Setelah itu, kekuasaan Banten diserahkan kepada Sultan Hasanudin, putra Syarif Hidayatullah. Sultan Hasanudin dianggap sebagai peletak dasar Kesultanan Banten. Banten menghasilkan rempah-rempah lada yang menjadi perdagangan utama bangsa Eropa menuju Asia. Kesultanan Banten menjadi penguasa jalur pelayaran dan perdagangan yang melalui Selat Sunda.

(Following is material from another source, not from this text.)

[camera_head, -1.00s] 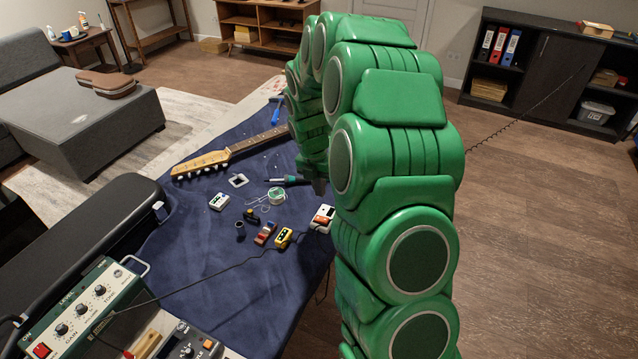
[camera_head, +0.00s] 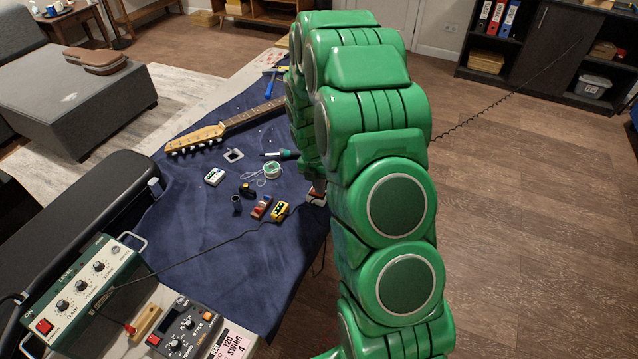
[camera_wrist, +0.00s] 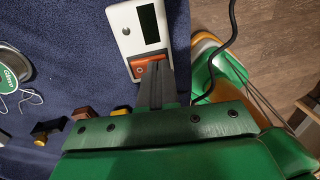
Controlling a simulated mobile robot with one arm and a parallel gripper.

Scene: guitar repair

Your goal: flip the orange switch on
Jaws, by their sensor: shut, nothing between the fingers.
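The orange switch (camera_wrist: 139,67) shows in the wrist view at the lower end of a white device (camera_wrist: 124,21) with a dark window. The device lies on the blue cloth near its right edge; in the head view its visible part (camera_head: 317,201) is mostly covered by my arm. My gripper (camera_wrist: 156,66) is shut and empty. Its fingertips are at the orange switch and hide its right part. I cannot tell whether they touch it or which way the switch is set.
A dark cable (camera_wrist: 229,30) runs beside the device. A guitar neck (camera_head: 235,122) lies farther back.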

Dengan posisi yang strategis ini, Kesultanan Banten berkembang menjadi kerajaan besar di Pulau Jawa dan bahkan menjadi saingan berat bagi VOC di Batavia. VOC merupakan perserikatan dagang yang dibuat oleh kolonial Belanda di wilayah kepulauan Nusantara.
Kerajaan Banten mencapai puncak kejayaan pada masa pemerintahan Sultan Ageng Tirtayasa yang telah memajukan wilayah perdagangan. Wilayah perdagangan Banten berkembang sampai ke bagian selatan Pulau Sumatera dan sebagian wilayah Pulau Kalimantan. Sultan Ageng Tirtayasa merupakan salah satu raja yang gigih menentang pendudukan VOC di Indonesia. Kekuatan politik dan angkatan perang Banten maju pesat di bawah kepemimpinannya. Namun akhirnya VOC menjalankan politik adu domba antara Sultan Ageng dan putranya, Sultan Haji. Berkat politik adu domba tersebut, Sultan Ageng Tirtayasa kemudian berhasil ditangkap dan dipenjarakan di Batavia hingga wafat pada tahun 1629 Masehi.
Meskipun agama Islam mempengaruhi sebagian besar kehidupan Kesultanan Banten, namun penduduk Banten telah menjalankan praktek toleransi terhadap keberadaan pemeluk agama lain. Hal ini dibuktikan dengan dibangunnya sebuah klenteng di pelabuhan Banten pada tahun 1673. Toleransi inilah yang harus kita pelajari dan terus kita lestarikan. Jika masyarakat masa lalu dapat menerapkannya, mengapa kita tidak?